* begin DATA SEGMENT *

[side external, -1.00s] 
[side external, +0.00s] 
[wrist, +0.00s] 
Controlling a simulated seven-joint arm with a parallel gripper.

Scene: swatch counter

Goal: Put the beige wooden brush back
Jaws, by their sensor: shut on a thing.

* end DATA SEGMENT *

**THE REQUEST:** Nothing but the lines from the one with "Goal: Put the beige wooden brush back" through the last line should be repeated, each exactly as it stands.

**RESULT OF THIS EXERCISE:**
Goal: Put the beige wooden brush back
Jaws, by their sensor: shut on a thing.

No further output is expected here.